The docking of the Yuan Wang 5 was delayed for several days after India objected, amid fears that Beijing intends to use the port as a military base. China’s foreign affairs ministry had said the vessel was conducting maritime research, in line with international law and practice, and would not affect “the security and economic interests of any country”.

The Yuan Wang 5 left a week ago, but over the weekend China’s embassy in Sri Lanka accused India of using security concerns to conduct “de facto thorough interference in Sri Lanka’s sovereignty and independence”.

On Saturday, India’s high commission in Colombo said Sri Lanka “needs support, not unwanted pressure or unnecessary controversies to serve another country’s agenda”. It also referred to “debt-driven agendas”, in apparent reference to the Chinese-funded Hambantota port, which is often tied to accusations of Chinese debt-trap diplomacy.

Sri Lanka is currently navigating its way out of its worst-ever economic crisis, and is balancing the competing influences of India and China, both of which analysts say it needs.
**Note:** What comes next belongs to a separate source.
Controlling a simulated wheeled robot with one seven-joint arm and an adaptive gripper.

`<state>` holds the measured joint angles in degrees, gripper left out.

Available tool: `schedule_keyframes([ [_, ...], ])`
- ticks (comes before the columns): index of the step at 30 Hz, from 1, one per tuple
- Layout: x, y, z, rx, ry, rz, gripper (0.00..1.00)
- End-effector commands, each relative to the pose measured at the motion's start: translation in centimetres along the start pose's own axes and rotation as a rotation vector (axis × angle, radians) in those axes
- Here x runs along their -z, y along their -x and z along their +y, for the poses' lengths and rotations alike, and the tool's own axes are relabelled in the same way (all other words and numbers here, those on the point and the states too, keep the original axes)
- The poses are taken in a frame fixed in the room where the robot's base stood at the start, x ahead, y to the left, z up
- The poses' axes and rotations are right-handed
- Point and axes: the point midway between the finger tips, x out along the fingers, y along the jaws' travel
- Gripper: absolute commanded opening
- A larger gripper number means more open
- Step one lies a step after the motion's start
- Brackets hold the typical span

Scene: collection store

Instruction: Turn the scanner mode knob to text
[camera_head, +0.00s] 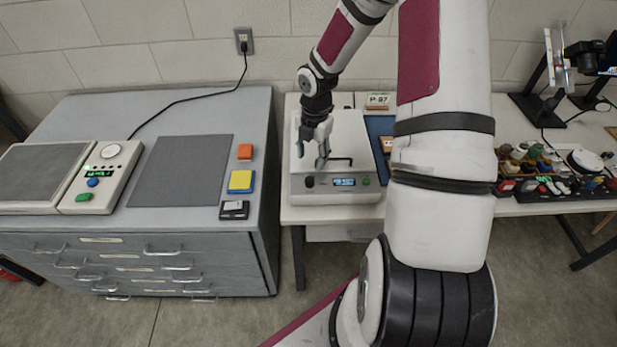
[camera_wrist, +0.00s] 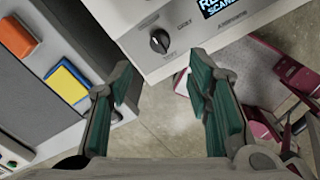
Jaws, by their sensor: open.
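The scanner (camera_head: 352,130) is a white box on the middle table, with a front panel that holds a lit display (camera_head: 344,182) and a green button (camera_head: 366,181). Its black mode knob (camera_head: 310,182) is at the left of that panel. The knob also shows in the wrist view (camera_wrist: 159,41), with small labels around it that I cannot read surely; its pointer setting is unclear. My gripper (camera_head: 311,156) is open and empty over the scanner's front left part. In the wrist view the green-padded fingers (camera_wrist: 163,82) are apart, with the knob beyond the gap, untouched.
A grey drawer cabinet (camera_head: 255,110) stands to the left, with orange (camera_head: 245,151) and yellow-blue (camera_head: 241,181) blocks near its edge. A P-97 card (camera_head: 377,100) stands behind the scanner. Bottles (camera_head: 533,152) and a camera stand (camera_head: 560,70) are at right. Floor shows in front.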

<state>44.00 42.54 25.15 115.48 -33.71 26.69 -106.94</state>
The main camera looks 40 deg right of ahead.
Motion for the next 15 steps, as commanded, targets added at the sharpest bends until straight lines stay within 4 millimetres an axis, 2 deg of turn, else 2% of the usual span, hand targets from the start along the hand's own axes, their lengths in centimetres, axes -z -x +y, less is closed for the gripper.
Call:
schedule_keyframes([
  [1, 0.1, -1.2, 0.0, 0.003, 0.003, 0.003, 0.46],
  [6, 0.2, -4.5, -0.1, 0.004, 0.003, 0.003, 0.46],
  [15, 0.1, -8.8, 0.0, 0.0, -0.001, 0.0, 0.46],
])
Chinese loans account for about 10% of the nation’s total foreign debt. But since this year, India has also lent about $3.8bn to help Sri Lanka through its economic crisis.

Wen-ti Sung, a political scientist at the Australian National University specialising on Taiwan and China, said Delhi was creating “new bargaining leverages” in accusing China of “militarisation” of the strait, by normalising “tougher rhetoric” which it could offer to discontinue in future negotiations.

“Knowing that China does not want escalation on multiple fronts, India is venturing to create a new leverage where none existed before, by calling China out on Taiwan,” Sung said, noting China’s domestic pressures with the coming 20th party congress, when President Xi Jinping will seek a third term.

The ship docked at Hambantota just a week after China completed its large-scale military drills around Taiwan, in response to a visit by the US House speaker, Nancy Pelosi. Since those drills ended, China’s military has continued with increased activity which analysts have labelled a concerning “new normal”. There are now near daily crossings of the media line, an unofficial border dividing the Taiwan Strait, but which China has recently claimed as its sovereign waters.

At the time, when the US and other allies were condemning the drills, India’s government stuck to vaguer statements, saying it was “concerned at recent developments”.

“We urge the exercise of restraint, avoidance of unilateral actions to change status quo, de-escalation of tensions and efforts to maintain peace and stability in the region,” an external affairs spokesman said.